It will soon be 8 pm. There is a nip in the air. Clearly, the days ahead are going to get colder. And here in Bisada, a village near Dadri town in Gautam Budh Nagar district, barely 70 km from New Delhi, the coldness is also one of death. Death and its silence. It is the coldness of a village divided. A divide marked by blood.
Warm weather would not have made it any different. For this is the village where 50-year-old resident Mohammad Akhlaq was lynched by a mob of Hindus and his 22-year-old son Danish critically wounded.
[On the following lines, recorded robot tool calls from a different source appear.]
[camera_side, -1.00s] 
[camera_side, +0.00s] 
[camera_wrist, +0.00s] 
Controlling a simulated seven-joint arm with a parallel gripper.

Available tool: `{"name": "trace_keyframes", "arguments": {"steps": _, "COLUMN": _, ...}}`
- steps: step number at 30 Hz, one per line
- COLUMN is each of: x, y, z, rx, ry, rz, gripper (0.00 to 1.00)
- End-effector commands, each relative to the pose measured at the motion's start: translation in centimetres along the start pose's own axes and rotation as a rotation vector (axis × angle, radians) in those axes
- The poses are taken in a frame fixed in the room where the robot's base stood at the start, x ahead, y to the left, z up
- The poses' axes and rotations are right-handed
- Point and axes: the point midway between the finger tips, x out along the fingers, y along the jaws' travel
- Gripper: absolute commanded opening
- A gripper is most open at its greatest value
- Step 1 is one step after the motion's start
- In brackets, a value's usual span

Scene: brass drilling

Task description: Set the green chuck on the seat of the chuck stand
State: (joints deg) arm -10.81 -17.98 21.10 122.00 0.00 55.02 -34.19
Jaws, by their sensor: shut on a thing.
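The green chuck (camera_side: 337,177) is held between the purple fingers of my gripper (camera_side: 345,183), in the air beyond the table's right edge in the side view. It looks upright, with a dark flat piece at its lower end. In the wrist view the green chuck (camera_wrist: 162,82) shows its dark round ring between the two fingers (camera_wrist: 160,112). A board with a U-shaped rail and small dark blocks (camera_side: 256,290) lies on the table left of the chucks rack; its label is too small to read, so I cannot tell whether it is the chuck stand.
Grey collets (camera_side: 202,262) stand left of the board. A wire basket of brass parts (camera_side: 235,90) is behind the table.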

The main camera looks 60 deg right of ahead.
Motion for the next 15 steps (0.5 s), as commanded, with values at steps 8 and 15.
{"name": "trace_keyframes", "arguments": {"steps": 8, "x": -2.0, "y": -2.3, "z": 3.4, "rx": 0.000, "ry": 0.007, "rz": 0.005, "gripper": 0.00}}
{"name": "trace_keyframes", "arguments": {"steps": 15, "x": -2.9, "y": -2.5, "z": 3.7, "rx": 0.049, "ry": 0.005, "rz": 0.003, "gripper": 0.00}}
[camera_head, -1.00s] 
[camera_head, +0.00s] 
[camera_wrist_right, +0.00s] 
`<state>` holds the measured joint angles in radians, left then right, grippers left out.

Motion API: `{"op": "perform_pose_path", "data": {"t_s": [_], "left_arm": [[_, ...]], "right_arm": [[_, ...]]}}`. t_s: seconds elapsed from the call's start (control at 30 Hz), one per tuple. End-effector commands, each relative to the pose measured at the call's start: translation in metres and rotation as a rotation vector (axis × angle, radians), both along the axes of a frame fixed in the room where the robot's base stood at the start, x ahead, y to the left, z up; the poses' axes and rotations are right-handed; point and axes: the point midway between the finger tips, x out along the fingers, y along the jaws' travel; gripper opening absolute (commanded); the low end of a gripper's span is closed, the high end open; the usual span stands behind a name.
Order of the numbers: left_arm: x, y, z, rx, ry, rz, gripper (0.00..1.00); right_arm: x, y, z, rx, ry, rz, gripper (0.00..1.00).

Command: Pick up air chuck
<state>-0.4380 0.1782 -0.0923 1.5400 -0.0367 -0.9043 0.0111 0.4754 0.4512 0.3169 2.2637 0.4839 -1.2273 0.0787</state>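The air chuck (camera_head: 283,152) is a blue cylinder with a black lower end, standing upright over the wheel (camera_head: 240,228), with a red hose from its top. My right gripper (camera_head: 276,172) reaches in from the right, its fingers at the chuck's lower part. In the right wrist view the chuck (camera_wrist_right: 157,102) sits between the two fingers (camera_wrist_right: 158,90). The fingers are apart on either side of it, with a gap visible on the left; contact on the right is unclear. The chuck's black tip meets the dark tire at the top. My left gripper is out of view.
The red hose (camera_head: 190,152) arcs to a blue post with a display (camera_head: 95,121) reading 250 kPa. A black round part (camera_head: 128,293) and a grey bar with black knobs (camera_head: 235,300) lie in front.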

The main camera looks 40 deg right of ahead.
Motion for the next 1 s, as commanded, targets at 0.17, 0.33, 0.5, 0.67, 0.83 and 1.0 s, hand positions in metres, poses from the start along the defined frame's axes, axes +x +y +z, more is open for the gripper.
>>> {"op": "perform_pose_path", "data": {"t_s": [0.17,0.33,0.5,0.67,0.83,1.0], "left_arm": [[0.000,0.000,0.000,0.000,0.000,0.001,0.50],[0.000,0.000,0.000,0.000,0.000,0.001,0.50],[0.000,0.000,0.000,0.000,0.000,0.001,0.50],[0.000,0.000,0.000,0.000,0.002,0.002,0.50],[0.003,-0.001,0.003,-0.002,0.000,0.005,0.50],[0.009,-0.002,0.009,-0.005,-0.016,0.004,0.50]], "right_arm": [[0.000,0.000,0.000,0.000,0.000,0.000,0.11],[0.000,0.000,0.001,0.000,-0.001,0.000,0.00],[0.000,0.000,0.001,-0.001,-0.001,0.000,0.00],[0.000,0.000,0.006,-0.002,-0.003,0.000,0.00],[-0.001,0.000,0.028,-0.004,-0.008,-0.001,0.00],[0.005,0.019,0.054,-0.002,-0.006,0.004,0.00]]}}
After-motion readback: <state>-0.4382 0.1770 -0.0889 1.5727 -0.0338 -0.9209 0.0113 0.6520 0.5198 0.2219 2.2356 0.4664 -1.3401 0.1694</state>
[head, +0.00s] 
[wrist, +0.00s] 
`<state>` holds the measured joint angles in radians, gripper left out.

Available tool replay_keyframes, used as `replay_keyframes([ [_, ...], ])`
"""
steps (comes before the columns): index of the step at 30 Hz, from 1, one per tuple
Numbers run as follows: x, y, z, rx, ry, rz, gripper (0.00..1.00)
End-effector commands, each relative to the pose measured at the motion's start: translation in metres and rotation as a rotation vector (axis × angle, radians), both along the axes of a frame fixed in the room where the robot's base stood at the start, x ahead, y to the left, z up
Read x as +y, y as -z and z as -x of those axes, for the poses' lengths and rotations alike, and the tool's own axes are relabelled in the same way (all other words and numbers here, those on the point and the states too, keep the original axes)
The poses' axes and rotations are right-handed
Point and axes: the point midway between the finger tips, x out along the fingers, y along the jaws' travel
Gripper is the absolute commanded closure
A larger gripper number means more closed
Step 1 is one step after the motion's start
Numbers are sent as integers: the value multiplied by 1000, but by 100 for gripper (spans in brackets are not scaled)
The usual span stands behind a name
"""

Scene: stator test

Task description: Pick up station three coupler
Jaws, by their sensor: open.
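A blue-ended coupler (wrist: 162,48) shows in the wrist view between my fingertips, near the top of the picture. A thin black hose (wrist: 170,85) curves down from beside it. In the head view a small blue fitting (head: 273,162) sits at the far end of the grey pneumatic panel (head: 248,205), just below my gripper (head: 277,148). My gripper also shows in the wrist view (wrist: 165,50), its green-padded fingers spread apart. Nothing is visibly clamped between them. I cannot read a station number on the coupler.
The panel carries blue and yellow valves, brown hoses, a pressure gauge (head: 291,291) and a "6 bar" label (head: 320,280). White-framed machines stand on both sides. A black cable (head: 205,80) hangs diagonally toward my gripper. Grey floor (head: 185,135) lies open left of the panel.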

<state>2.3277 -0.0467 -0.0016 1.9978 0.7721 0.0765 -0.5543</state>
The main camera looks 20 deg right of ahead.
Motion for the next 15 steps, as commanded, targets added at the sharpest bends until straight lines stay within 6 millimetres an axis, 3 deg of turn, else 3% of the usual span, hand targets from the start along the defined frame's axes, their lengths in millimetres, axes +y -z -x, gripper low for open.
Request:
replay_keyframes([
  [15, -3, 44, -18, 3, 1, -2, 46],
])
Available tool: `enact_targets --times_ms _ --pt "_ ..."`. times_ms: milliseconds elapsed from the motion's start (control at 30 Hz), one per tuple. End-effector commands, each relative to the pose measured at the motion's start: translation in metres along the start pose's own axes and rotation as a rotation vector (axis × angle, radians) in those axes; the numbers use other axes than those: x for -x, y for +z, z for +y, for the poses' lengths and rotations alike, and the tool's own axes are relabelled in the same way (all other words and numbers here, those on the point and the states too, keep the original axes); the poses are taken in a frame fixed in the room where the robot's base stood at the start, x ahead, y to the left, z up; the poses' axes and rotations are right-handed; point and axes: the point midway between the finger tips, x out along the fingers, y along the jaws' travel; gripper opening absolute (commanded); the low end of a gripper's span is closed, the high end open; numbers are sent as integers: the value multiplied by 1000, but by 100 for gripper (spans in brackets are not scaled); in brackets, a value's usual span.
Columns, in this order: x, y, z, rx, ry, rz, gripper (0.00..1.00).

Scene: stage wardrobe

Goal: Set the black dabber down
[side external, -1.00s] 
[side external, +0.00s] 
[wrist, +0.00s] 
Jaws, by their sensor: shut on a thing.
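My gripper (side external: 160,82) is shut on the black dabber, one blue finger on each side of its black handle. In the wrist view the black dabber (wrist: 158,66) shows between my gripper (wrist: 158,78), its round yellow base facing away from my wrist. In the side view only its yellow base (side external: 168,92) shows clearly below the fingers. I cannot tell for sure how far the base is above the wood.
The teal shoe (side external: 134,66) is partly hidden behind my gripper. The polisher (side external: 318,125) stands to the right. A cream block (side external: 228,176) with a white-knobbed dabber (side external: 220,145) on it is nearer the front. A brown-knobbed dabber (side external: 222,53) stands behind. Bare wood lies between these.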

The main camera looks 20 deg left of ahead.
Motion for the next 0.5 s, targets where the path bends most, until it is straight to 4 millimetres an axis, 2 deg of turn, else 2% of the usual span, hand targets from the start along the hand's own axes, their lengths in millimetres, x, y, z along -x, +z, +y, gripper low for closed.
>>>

As Danish fights for his life in an ICU, Bisada has changed, perhaps forever.
The scene at the makeshift tea stall at the entrance of the village is a telltale sign of the change that overwhelmed the village before the people could reflect on what was happening to them. How things can change in a matter of days. It took just a week, after all, to transform a village where people believing in two different faiths lived together for centuries, into a breeding ground for hatred.
The shop has been closed since that fateful evening of 28 September when Akhlaq was killed. But its clientele continue to stop by at their usual times to check if things have “limped back to normalcy” at the tea stall. “This was our daily meeting place since the past 30 years. There was never a day when we didn’t meet here,” says Roopchand, a 70-year-old farmer. “Family matters to national politics, we would discuss everything over cups of extra-sweet tea. But we never discussed religion. In fact, we barely noticed that half of us were Hindus and the rest Muslims.”
Every day in the past week, Roopchand has arrived at the right time for that cup of tea with friends, but only to find the shop closed. “The social fabric of this village has been torn beyond repair,” he says. “It will take ages before Bisada can be Bisada again.”